The Postgres backend is available from the :mod:`~postbound.postgres` module. You can create a connection to a Postgres
server using the :func:`~postbound.postgres.connect` function. The returned database instance functions like any regular
:class:`postbound.Database` interface:

.. code-block:: python

    import postbound as pb
    
    pg_instance = pb.postgres.connect(config_file="pg-connect.toml")
    job = pb.workloads.job()
    pg_instance.execute_query(job["1a"])


Supported Backend Features
--------------------------

+-------------------------------------------+-------------------+
| Feature                                   | Status            |
+===========================================+===================+
| Query Execution                           | fully supported   |
+-------------------------------------------+-------------------+
| Query Execution with timeouts             | fully supported   |
+-------------------------------------------+-------------------+
| Schema interface                          | fully implemented |
+-------------------------------------------+-------------------+
| Statistics interface                      | fully implemented |
+-------------------------------------------+-------------------+
| EXPLAIN parsing and query plan extraction | fully supported   |
+-------------------------------------------+-------------------+
| EXPLAIN ANALYZE plans                     | fully supported   |
+-------------------------------------------+-------------------+
| Extraction of cardinality estimates       | fully supported   |
+-------------------------------------------+-------------------+
| Extraction of cost estimates              | fully supported   |
+-------------------------------------------+-------------------+
| Plan hinting                              | fully supported   |
+-------------------------------------------+-------------------+


Advanced Backend Features
-------------------------

In addition to the standardized database abstraction features, the Postgres backend provides the following additional
features:

* cache warmup via :meth:`~postbound.postgres.PostgresInterface.prewarm_tables`
* server configuration via :meth:`~postbound.postgres.PostgresInterface.apply_configuration`
* statistics maintenance via :meth:`~postbound.postgres.PostgresStatisticsInterface.update_statistics`
* server management with :func:`~postbound.postgres.start`, :func:`~postbound.postgres.stop`, and
  :func:`~postbound.postgres.is_running`
* parallel query execution based on the :class:`~postbound.postgres.ParallelQueryExecutor`
* simple database manipulation with the :class:`~postbound.postgres.WorkloadShifter`


Query Plans
-----------

To obtain DuckDB query plans, you can either use the :meth:`~postbound.postgres.PostgresOptimizer.query_plan` method or
parse the EXPLAIN output manually using :class:`~postbound.postgres.PostgresExplainPlan`. Both options yield the same
results:

.. code-block:: python

    # obtain a query plan directly:
    plan = pg_instance.optimizer().query_plan(job["1a"])
    
    # this is equivalent to:
    explain_query = pb.transform.as_explain(job["1a"])
    raw_plan = pg_instance.execute_query(explain_query)
    equivalent_plan = pb.postgres.PostgresExplainPlan(raw_plan)


.. _pg-server-config:

Optimizing the Server Configuration
-----------------------------------

The PostBOUND repository contains a utility script
``db-support/postgres/postgres-config-generator.py`` that generates an optimized Postgres configuration based on your
hardware. The script uses rules from `PGTune <https://pgtune.leopard.in.ua/>`_. The script outputs an SQL file that
contains the necessary ``ALTER SYSTEM`` commands to modify the *postgresql.conf*. Please note that these are just
heuristics that might not be optimal for your workload. Furthermore, the settings are intended for a dedicated database
server and a single user, single query at-a-time scenario.

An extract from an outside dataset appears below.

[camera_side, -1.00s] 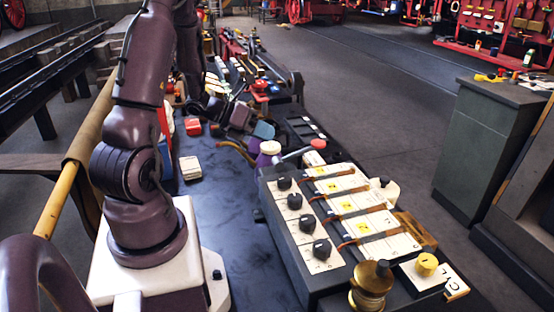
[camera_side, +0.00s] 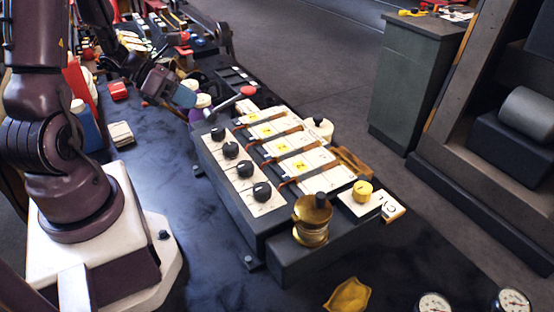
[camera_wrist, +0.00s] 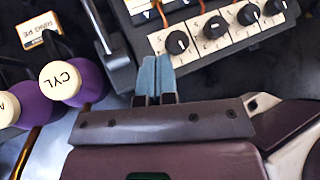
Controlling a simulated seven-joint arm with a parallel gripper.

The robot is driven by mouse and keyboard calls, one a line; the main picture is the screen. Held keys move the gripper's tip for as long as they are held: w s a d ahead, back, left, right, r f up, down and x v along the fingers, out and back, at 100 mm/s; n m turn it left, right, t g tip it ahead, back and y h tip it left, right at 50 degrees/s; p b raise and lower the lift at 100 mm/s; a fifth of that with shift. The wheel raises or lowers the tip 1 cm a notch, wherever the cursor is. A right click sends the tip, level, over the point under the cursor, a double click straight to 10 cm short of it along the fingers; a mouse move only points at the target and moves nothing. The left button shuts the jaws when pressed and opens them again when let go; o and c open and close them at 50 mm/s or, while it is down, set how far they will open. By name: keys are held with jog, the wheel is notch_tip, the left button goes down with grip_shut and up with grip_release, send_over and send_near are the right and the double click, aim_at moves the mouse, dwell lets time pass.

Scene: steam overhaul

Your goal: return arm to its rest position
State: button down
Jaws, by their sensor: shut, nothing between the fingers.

One fragile aspect of the script is figuring out whether the database is stored on an SSD or HDD. If the script misdetects
the storage type or raises an error, you can manually specify it via ``--disk-type``.


.. _postgres-pghintplan-vs-pglab:

Hinting Backends
-----------------

The :class:`~postbound.postgres.PostgresInterface` supports two different hinting backends: the widely-used
`pg_hint_plan <https://github.com/ossc-db/pg_hint_plan>`_ and the research-focused
`pg_lab <https://github.com/rbergm/pg_lab>`_. pg_lab is a fork of vanilla Postgres that adds additional extension points
to the server. These extension points allow to control optimizer internals in a fine-grained manner. The hinting extension
shipped with pg_lab uses these extension points to provide more reliable and more detailed hinting features compared to
pg_hint_plan.

Upon establishing a server connection, the Postgres interface automatically detects which hinting backend is available on
the server and adjusts its hinting dialect used in :meth:`~postbound.postgres.PostgresHintService.generate_hints`
accordingly. If for some reason you want to change the current hinting dialect, you can do so via the
:attr:`~postbound.postgres.PostgresHintService.backend` attribute available via
:meth:`~postbound.postgres.PostgresInterface.hinting`.